As McMullen thought about what to do for his final project for his ENVS 1200 Taking Action: Engaging People and the Environment course with environmental studies Professor Anders Sandberg, he heard about Landshare. It’s a movement in the United Kingdom that gives people with garden space to offer and those wanting space to garden an opportunity to match up.

 From left, Danny McMullen, Nick Williams, Xiang He and Nicky Dao. Photo by the fifth member, Henry Ho.Right: From left, Danny McMullen, Nick Williams, Xiang He and Nicky Dao. Photo by the fifth member, Henry Ho.

“As soon as I heard of that I thought that’s brilliant,” says McMullen. “There are so many people who potentially might want to garden but can’t because they live in condos or small apartments.”

So he brought the concept to his course and four of his classmates jumped at the idea. Together they have developed and launched Garden Hunters GTA. Anyone looking for gardening space and anyone with gardening space to share can sign up.

It’s all part of a really new concept – that of collaborative consumption – like Zipcar and bicycle lending and now matching gardeners to gardens, he says. The non-profit initiative was started in February by McMullen, Nicky Dao, Xiang He, Henry Ho and Nick Williams, but now that the weather is getting warmer, the five students expect the desire to get out there and garden will also be heating up.

McMullen has made the first match with a homeowner and is looking forward to growing lettuce, cherry tomatoes, cucumbers, carrots, spinach, beans and perhaps some broccoli and cauliflower.
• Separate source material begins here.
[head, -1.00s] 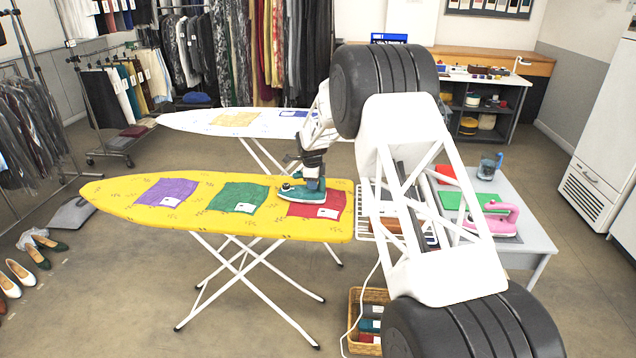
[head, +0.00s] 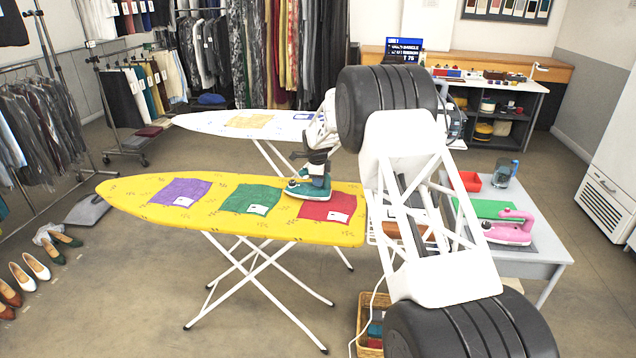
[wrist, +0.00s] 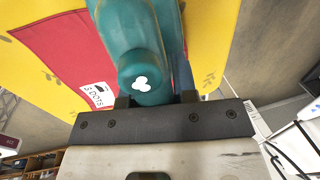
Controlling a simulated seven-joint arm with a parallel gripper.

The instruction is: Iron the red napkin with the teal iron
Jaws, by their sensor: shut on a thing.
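The red napkin (head: 330,208) lies flat near the right end of the yellow ironing board (head: 140,204). It also shows in the wrist view (wrist: 55,58), with a white tag at its edge. My gripper (head: 318,178) is shut on the teal iron (head: 306,191), which also fills the top middle of the wrist view (wrist: 133,30). The iron is over the napkin's left part. I cannot tell whether its soleplate presses on the cloth. The part of the napkin under the iron is hidden.
A green napkin (head: 252,198) and a purple napkin (head: 180,192) lie left of the red one. A grey side table (head: 545,245) holds a pink iron (head: 510,230). A wicker basket (head: 365,325) stands on the floor below. A white board (head: 195,122) stands behind.
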Living in a townhouse, he had a small garden last year and “it was really great to be able to go out and pick my own veggies” that “tasted amazing,” but now he is “excited to do that on a larger scale”.

The students started a Toonti website and a Facebook page to try and generate interest in time for the upcoming growing season. Landshare has some 50,000 members, so McMullen knows their Garden Hunters GTA has potential. “We are trying to make a small contribution to helping people grow and consume healthy food,” says McMullen. And it’s an idea where everyone wins. The gardener gets to garden and reap the spoils, but then about one third is shared with the garden owner. Everyone, says McMullen, is happy.

“We connect people who wouldn’t otherwise be connected,” he says. It’s a bit of a twist on the community garden idea.